"Simple" Languages in FreeBSD

Priyadarshan bsd at bontempi.net
Fri Jul 1 20:35:27 UTC 2016



On Fri, 1 Jul 2016, at 20:21, Martin S. Weber wrote:
> 
> Get yourself a "Structure and Interpretation of Computer Programs"
> (SICP), it's free and teaches scheme (a lisp). Once you've mastered
> that, you may happily delve into several "low-level" schemes,
> bells-and-whistles common lisps (e.g., clisp, sbcl), or "modern"
> lisps like e.g., clojure/clojurescript.
> 
> If you take that route, you'll only have tired smiles for all the
> great ideas that these "modern" scripting languages come up with.
> If you add a bit of spice with e.g.
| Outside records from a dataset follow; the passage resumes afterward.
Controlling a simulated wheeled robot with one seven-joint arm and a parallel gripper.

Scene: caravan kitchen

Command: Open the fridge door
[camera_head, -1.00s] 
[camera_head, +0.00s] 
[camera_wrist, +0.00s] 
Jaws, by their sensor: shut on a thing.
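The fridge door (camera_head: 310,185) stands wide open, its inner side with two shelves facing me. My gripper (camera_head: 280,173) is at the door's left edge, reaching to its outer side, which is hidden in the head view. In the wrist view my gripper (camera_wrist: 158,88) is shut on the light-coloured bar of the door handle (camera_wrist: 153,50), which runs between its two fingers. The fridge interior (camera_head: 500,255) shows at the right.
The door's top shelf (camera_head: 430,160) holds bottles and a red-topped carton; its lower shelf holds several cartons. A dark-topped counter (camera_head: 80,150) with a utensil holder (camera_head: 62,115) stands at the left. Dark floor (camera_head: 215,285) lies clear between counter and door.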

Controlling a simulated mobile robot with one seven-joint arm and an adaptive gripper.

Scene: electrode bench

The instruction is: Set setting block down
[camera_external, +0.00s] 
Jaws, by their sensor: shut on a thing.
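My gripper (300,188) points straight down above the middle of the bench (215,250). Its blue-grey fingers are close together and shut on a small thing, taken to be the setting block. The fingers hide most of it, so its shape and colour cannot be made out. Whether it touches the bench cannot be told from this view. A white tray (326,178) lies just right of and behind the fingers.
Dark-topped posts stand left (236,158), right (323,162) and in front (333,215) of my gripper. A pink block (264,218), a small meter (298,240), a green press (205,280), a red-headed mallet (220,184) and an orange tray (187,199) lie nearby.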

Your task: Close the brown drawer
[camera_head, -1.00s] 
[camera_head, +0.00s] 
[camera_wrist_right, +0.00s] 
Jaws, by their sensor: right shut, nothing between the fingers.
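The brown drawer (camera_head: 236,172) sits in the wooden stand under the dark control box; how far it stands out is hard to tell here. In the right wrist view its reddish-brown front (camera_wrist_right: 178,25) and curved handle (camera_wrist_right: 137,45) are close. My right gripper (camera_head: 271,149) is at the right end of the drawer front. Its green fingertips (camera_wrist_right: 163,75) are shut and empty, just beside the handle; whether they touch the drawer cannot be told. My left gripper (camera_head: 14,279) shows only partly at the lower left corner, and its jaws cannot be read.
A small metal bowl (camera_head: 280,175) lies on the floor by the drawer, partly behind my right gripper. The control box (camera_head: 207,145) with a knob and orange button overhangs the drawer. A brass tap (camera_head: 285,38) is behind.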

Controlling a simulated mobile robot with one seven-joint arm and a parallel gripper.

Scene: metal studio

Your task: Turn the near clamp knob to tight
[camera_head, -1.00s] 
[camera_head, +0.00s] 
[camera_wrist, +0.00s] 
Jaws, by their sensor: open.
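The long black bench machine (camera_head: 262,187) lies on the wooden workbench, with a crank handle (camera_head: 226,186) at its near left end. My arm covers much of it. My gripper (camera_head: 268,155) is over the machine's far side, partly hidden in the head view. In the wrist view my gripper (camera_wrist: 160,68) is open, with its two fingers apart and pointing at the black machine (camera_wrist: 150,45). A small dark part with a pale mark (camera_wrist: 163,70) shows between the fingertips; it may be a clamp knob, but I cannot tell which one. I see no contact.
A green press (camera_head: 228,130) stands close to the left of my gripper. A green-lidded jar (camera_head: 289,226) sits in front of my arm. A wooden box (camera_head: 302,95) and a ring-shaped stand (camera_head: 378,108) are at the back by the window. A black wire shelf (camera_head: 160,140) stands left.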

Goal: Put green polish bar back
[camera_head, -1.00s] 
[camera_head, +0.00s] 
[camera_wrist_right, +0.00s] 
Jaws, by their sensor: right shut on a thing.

Doug Hoyte's "Let Over Lambda",
> you might enlighten yourself how a high-level language like a lisp
> may get you hand-crafted assembler like performance.
> 
> Do yourself a favor and stay away from the modern scripting languages
> that try to quirkily reimplement half-a-century old lisp (or
> smalltalk) ideas.




> Do it proper. Go Lisp. Enjoy.


Yes, I did not dare to say that, but that is exactly what I should have
said.

If one really cares about programming, not just as coding per se , but
as craft, aesthetics, even lore, then personally the Lisp Way is a very
good way to learn.

Thanks for bringing up Doug Hoyte's «Let Over Lambda»
(http://letoverlambda.com) too, although that is considered an advanced
book, even for the more experienced programmers at our shop.